[Recorded robot episodes]
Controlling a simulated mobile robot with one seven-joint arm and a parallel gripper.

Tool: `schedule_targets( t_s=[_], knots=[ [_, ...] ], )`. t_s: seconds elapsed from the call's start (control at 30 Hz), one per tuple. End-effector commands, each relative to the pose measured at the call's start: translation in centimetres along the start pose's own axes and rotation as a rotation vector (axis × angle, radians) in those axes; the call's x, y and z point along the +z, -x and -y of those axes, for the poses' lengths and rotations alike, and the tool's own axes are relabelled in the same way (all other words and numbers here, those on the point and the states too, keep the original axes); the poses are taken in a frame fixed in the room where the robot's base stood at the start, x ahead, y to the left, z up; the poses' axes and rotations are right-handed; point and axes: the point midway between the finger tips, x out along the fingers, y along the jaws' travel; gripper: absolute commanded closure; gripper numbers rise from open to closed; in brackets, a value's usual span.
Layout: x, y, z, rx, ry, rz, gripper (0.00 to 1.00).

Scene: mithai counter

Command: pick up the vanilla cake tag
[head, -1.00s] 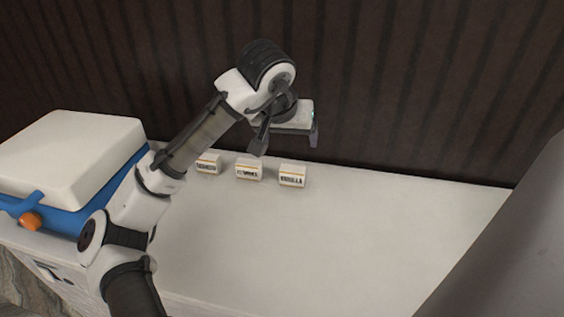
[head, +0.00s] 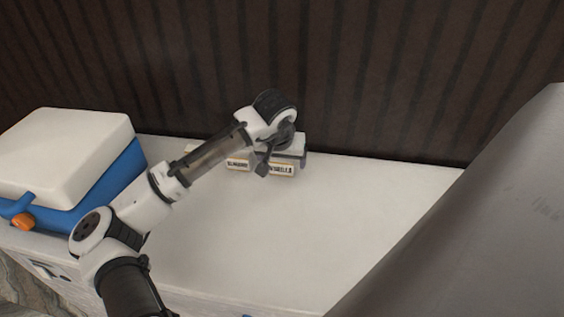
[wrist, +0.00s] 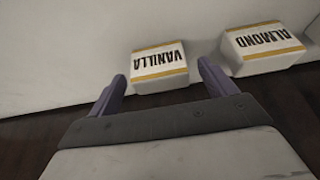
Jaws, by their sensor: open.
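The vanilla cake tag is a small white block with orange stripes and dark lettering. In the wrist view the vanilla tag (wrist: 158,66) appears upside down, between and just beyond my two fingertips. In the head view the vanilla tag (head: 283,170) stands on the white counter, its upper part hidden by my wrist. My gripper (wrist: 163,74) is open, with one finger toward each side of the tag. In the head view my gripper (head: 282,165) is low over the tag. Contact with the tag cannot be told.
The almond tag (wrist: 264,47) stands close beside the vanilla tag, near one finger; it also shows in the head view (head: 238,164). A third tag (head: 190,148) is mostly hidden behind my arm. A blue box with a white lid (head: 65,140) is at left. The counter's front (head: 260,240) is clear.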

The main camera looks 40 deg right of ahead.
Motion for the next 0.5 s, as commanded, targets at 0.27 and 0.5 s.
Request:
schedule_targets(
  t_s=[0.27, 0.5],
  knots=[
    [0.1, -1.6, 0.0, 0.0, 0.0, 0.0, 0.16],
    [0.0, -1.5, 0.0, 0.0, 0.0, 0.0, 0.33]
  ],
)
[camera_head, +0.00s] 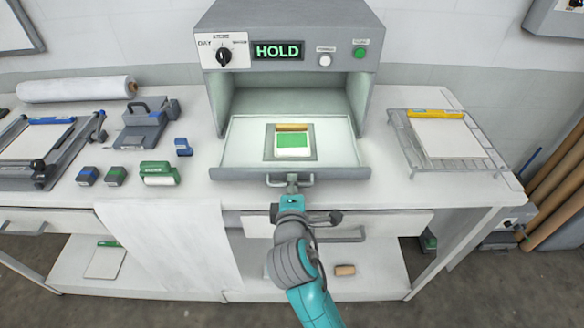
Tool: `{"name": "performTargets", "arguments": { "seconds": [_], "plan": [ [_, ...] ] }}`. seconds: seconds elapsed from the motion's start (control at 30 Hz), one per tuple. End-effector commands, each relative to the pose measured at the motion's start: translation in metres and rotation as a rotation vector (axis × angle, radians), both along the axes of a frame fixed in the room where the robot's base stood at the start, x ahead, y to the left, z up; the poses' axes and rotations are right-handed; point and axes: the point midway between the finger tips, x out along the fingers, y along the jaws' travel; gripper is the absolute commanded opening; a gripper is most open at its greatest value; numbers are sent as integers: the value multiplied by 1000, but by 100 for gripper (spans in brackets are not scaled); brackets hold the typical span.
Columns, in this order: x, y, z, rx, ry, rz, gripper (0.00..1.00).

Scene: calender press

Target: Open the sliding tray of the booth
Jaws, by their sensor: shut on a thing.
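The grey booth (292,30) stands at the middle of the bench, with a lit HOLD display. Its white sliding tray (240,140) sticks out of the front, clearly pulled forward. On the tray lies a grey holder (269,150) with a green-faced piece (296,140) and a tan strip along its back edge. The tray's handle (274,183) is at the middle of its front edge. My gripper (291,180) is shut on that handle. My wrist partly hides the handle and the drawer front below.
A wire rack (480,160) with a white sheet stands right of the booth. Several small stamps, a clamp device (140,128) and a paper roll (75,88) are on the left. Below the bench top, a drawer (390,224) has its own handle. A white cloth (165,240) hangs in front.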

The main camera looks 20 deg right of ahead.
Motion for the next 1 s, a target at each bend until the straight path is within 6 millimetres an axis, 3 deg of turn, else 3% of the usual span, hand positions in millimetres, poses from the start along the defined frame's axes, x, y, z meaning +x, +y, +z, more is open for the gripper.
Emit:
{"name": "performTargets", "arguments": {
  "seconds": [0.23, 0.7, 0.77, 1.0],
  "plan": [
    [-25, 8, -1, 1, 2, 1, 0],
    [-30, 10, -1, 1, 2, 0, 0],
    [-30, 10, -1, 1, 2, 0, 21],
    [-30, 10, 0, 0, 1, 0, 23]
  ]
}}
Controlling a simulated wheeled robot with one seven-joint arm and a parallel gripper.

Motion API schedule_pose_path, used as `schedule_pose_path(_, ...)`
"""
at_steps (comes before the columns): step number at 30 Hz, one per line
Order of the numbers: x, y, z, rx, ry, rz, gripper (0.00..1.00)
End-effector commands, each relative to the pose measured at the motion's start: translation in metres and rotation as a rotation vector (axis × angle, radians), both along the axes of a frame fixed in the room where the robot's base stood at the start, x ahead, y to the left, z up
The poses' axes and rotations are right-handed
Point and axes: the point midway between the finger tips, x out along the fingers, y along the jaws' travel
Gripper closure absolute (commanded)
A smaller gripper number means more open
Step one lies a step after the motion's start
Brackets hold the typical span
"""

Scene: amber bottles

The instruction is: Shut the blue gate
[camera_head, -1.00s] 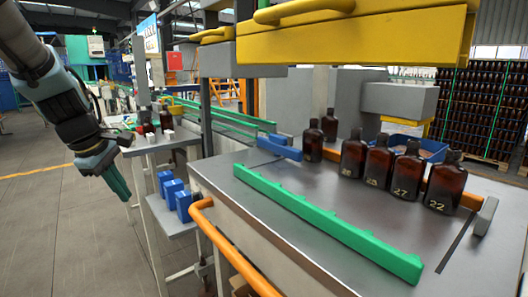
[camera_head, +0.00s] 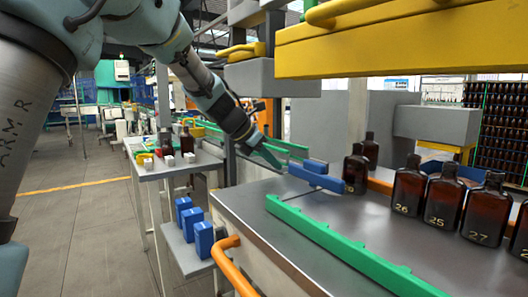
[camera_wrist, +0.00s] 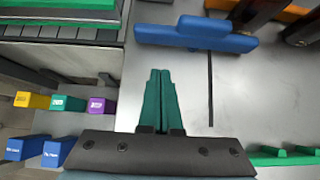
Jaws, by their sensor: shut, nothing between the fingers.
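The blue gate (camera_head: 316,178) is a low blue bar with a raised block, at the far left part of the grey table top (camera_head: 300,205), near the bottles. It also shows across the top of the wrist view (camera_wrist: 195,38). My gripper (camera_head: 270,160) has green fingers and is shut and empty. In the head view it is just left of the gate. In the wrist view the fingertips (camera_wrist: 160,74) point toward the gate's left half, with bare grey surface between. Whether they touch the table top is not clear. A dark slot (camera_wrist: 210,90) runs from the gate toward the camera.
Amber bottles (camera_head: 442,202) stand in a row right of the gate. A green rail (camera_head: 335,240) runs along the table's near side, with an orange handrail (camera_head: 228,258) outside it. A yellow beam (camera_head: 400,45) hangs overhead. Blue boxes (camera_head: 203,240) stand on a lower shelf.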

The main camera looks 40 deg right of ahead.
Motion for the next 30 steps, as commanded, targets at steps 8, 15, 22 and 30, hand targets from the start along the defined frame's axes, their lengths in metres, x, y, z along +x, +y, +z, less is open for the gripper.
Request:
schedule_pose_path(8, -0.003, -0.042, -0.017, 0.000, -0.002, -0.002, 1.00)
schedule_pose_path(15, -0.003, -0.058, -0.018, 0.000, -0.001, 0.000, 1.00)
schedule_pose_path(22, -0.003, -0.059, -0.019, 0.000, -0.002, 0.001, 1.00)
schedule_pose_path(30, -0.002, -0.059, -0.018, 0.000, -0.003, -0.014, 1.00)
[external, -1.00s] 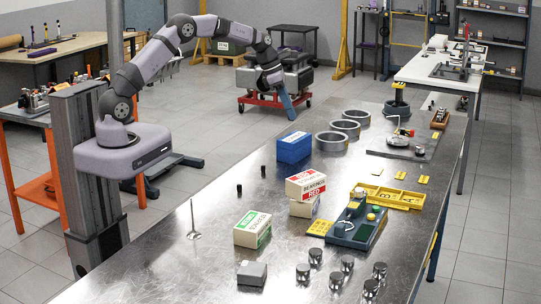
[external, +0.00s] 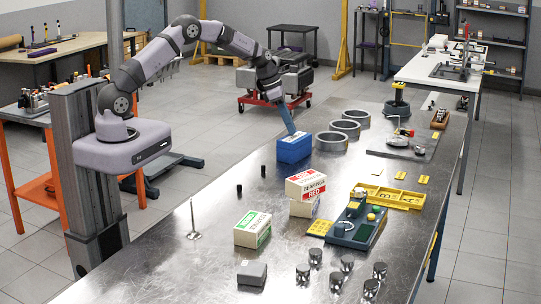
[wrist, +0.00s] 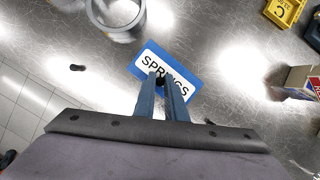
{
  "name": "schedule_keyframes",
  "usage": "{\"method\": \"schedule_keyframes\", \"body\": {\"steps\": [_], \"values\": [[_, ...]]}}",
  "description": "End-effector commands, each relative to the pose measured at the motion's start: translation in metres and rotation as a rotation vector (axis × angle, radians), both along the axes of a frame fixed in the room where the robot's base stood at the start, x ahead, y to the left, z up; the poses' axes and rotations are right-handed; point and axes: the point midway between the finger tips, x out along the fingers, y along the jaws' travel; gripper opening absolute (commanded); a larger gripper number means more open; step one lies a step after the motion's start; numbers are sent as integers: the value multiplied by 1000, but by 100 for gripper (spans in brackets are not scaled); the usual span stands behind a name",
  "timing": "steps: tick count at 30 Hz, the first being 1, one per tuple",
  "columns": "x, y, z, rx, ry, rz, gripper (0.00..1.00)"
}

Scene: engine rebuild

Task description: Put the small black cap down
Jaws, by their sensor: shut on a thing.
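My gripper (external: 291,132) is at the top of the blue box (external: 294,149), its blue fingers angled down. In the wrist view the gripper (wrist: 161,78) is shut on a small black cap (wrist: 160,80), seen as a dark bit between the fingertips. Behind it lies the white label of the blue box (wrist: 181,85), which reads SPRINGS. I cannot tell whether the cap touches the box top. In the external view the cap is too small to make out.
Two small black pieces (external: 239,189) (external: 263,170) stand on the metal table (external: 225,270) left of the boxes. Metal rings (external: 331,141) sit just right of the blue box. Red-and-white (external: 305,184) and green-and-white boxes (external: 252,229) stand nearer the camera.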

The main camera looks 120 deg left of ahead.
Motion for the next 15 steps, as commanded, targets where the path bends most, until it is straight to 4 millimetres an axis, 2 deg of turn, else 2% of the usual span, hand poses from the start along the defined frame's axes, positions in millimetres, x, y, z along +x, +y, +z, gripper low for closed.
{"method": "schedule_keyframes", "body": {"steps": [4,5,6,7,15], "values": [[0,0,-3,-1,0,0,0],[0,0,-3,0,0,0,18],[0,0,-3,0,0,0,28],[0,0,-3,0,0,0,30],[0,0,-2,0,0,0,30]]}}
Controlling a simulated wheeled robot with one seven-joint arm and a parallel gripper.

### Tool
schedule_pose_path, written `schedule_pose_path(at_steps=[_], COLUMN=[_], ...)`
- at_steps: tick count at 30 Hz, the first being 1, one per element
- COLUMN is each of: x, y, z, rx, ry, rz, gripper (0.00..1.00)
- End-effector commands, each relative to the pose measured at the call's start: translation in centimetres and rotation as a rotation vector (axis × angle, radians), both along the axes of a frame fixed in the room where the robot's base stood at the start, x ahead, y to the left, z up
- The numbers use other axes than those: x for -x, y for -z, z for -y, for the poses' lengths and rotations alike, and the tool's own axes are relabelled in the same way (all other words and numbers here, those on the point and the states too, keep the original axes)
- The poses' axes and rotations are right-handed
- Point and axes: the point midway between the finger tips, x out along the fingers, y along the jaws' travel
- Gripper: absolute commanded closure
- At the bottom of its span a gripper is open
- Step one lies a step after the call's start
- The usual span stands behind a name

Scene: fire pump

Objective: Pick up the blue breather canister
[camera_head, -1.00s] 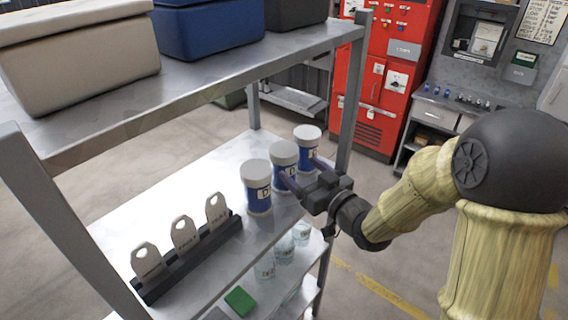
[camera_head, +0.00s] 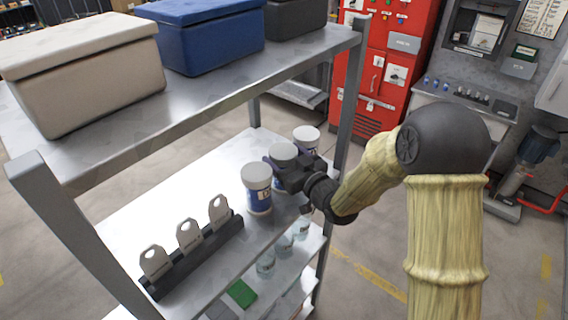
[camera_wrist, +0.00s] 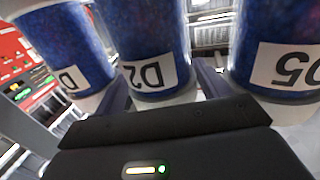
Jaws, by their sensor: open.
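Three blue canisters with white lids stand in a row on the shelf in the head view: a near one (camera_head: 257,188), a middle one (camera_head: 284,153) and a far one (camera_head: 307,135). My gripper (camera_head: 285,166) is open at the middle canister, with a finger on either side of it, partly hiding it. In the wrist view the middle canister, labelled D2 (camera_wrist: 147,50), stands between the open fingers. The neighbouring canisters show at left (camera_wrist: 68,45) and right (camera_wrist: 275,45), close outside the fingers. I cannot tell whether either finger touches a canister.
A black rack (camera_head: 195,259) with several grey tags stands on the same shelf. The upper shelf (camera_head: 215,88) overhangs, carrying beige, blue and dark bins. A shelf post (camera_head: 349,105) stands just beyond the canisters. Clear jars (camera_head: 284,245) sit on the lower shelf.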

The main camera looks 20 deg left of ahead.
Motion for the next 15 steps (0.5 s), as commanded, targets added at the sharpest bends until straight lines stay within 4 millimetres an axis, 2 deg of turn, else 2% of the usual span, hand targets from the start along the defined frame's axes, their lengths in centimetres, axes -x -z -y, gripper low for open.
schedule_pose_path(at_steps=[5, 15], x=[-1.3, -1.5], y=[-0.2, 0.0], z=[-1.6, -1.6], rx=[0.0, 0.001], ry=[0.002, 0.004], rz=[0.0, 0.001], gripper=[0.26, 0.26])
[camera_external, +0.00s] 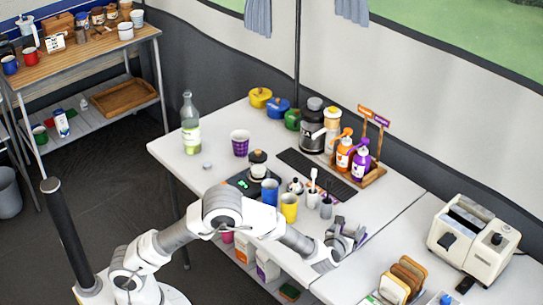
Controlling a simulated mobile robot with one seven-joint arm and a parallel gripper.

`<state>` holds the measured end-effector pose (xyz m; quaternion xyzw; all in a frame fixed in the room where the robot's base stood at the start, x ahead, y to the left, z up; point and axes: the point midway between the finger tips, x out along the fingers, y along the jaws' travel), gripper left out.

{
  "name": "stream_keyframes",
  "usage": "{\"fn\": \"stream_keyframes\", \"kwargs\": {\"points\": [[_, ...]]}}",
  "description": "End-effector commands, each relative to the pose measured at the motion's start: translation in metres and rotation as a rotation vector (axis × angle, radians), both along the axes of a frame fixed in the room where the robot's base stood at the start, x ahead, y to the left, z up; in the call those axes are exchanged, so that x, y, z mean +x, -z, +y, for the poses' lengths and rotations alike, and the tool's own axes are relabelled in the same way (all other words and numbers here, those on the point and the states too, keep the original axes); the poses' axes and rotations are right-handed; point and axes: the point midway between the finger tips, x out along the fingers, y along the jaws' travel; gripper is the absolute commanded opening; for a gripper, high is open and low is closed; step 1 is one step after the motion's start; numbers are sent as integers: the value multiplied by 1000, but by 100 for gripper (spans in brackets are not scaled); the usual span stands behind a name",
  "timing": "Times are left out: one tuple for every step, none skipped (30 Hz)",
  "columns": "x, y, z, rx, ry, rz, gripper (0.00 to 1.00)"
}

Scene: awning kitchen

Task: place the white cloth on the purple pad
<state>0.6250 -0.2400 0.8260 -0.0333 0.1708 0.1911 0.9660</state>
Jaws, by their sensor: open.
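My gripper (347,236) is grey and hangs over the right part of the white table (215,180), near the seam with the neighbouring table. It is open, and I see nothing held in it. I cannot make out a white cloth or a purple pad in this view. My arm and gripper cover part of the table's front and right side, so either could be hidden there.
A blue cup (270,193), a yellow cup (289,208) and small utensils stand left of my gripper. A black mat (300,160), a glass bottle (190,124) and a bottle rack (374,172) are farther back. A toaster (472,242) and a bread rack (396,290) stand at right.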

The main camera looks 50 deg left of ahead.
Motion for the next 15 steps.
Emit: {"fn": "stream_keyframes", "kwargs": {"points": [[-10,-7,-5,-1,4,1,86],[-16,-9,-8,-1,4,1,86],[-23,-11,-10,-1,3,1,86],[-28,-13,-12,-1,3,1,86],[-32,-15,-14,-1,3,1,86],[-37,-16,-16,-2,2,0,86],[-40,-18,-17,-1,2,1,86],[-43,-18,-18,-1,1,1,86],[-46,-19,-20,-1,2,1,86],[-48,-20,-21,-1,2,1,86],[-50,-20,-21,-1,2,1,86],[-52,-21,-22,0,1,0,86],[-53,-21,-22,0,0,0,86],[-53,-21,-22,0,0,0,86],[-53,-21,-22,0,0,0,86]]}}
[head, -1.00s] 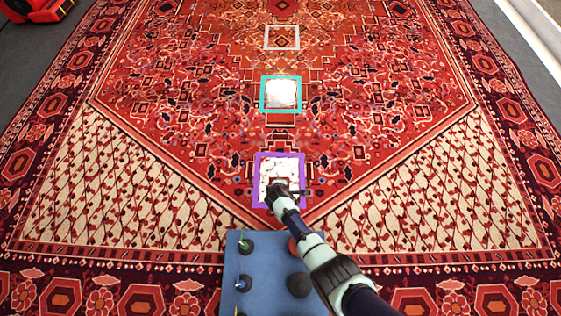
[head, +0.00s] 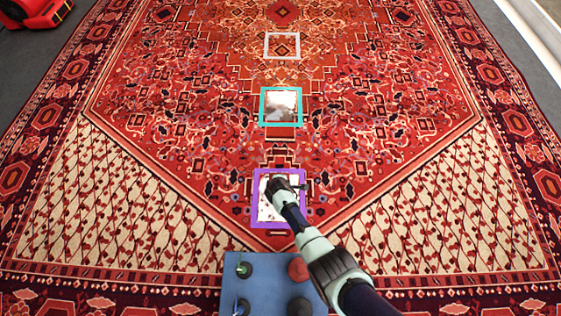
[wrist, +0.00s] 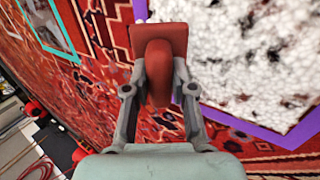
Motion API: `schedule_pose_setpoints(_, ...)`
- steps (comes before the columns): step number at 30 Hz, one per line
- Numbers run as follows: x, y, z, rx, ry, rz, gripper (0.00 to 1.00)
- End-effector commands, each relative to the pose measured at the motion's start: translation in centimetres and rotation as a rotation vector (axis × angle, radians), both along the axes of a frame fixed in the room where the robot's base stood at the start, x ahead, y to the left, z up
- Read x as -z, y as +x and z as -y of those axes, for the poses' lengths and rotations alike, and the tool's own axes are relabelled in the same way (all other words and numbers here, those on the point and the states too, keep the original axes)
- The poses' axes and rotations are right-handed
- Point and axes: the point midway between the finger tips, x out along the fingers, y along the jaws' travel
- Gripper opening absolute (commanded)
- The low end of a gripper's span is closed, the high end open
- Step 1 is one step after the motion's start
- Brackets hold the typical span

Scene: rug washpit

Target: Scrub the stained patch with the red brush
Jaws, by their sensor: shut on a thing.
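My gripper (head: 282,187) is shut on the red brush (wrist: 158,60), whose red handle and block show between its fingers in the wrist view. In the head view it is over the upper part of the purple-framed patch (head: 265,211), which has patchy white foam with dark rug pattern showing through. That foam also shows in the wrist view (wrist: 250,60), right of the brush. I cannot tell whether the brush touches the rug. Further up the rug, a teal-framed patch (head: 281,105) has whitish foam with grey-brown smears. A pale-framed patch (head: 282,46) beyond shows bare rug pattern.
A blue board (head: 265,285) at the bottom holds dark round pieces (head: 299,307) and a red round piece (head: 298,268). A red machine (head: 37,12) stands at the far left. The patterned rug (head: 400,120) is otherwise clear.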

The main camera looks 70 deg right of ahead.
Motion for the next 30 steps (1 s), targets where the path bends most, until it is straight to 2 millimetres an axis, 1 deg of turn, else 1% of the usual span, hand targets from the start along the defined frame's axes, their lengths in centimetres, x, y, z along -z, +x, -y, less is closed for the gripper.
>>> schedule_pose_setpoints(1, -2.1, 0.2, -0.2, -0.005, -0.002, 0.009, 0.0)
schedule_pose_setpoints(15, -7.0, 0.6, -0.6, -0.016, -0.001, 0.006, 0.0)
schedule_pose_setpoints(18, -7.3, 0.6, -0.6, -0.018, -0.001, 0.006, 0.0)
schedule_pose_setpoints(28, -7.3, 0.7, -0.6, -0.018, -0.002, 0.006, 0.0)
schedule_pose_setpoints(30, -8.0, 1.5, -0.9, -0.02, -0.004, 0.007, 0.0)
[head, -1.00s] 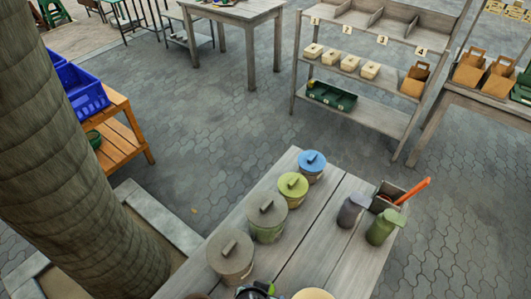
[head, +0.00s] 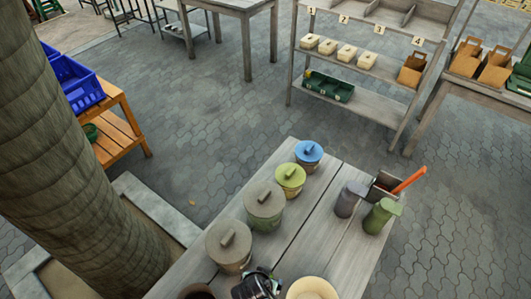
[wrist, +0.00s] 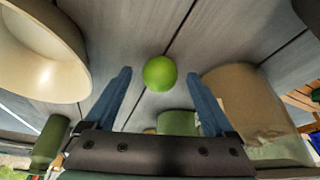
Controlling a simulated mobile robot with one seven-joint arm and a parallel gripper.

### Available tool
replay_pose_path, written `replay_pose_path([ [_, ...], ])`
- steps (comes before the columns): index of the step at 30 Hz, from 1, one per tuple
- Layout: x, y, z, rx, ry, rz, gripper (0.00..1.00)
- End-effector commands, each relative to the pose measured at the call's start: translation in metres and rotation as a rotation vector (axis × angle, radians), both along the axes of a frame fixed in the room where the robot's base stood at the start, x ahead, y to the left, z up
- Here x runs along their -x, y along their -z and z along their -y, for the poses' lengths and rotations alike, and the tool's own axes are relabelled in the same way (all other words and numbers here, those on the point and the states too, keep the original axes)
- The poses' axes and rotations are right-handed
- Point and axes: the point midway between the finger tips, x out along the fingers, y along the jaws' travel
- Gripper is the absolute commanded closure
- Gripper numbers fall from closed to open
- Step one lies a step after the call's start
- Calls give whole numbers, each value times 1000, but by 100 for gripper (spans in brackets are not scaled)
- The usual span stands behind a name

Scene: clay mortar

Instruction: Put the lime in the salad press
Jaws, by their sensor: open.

> [Aim]: Across the records, count the lines holding the string "timing". Give the number and stop.

> [Result of the exercise]: 2